In this file photo, a man walks past the mural of George Floyd near the makeshift memorial of Floyd before the third day of jury selection begins in the trial of former Minneapolis Police officer Derek Chauvin on 10 March 2021. Image: Chandan Khanna / AFP
In this file photo, a man walks past the mural of George Floyd near the makeshift memorial of Floyd before the third day of jury selection begins in the trial of former Minneapolis Police officer Derek Chauvin on 10 March 2021. Image: Chandan Khanna / AFP
The Pulitzer Prize Board awarded a “special citation” on Friday 11 June to the teenager whose video of the murder of George Floyd by a white police officer sparked worldwide protests against racial injustice.

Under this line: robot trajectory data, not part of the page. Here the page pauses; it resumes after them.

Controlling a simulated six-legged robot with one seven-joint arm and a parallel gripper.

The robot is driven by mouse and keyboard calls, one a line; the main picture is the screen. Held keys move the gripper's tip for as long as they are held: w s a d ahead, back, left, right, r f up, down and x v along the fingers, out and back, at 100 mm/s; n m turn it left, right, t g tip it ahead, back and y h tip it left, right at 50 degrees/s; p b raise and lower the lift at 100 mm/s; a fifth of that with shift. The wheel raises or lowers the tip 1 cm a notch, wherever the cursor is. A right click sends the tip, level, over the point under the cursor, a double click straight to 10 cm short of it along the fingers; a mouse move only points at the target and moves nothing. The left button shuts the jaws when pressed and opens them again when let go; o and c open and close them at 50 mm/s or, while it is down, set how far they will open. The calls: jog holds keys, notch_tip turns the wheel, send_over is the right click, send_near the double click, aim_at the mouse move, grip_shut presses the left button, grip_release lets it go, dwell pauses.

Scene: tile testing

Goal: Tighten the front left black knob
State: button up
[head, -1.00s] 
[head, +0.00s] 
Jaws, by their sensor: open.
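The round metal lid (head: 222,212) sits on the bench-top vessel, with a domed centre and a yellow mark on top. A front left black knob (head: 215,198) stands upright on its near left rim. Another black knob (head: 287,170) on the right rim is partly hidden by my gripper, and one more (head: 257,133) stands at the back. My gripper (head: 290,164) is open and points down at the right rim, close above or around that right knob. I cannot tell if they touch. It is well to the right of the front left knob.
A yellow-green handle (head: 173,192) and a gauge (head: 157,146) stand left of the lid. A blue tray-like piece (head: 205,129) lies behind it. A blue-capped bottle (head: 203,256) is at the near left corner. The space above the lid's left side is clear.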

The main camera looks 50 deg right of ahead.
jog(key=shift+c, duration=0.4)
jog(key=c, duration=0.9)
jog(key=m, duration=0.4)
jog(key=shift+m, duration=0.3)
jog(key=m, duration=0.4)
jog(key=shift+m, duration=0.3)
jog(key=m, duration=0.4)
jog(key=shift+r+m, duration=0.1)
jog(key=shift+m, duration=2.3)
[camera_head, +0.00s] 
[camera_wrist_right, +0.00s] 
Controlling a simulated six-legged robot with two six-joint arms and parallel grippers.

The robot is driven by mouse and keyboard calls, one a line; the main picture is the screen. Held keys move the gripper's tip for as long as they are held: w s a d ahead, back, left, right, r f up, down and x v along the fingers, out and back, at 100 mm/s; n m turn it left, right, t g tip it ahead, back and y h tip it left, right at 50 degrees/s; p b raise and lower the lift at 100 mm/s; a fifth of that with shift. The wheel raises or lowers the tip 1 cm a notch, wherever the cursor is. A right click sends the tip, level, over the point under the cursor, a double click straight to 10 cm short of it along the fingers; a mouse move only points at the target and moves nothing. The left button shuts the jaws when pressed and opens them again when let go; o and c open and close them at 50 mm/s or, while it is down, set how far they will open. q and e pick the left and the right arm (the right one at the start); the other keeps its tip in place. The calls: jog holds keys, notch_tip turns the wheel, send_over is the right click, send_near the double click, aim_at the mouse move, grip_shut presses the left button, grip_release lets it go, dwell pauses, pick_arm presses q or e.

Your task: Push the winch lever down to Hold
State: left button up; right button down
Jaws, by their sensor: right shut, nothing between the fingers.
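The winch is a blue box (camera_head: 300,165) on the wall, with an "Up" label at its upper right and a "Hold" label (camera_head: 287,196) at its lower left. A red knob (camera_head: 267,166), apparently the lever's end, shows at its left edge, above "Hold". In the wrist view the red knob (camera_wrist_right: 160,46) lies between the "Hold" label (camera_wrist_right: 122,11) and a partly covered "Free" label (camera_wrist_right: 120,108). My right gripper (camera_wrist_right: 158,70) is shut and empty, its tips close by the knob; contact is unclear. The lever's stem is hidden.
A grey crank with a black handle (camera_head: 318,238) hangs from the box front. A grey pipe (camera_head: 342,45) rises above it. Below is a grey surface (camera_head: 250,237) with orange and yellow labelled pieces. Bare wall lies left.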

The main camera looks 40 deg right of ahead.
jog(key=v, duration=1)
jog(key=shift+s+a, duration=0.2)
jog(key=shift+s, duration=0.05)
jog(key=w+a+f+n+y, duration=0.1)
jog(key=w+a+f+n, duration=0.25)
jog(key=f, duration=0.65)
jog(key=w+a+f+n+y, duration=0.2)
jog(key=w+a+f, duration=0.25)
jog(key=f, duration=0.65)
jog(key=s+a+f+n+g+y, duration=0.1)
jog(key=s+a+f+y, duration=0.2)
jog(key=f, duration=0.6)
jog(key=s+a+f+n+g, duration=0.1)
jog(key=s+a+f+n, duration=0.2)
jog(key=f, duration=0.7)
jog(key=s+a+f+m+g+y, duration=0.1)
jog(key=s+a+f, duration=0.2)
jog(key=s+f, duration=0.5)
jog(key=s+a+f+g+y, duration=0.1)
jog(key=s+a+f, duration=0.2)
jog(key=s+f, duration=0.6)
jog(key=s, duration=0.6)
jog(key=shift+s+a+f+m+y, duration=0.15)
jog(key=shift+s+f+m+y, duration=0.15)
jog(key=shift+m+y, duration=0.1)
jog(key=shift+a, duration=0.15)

Eighteen-year-old Darnella Frazier was honoured as New York’s Columbia University announced the 2021 prestigious journalism awards in a virtual ceremony.
Frazier was being recognised “for courageously recording the murder of George Floyd, a video that spurred protests against police brutality around the world, highlighting the crucial role of citizens in journalists’ quest for truth and justice”, the citation said.
Frazier was also among the witnesses who testified at the trial of former Minneapolis police officer Derek Chauvin, who was convicted in April of Floyd’s 25 May 2020 murder.
In the video taken by Frazier, Chauvin is seen kneeling for more than nine minutes on the neck of Floyd, a 46-year-old Black man, as bystanders urge him repeatedly to get off and Floyd says that he can’t breathe, before losing consciousness.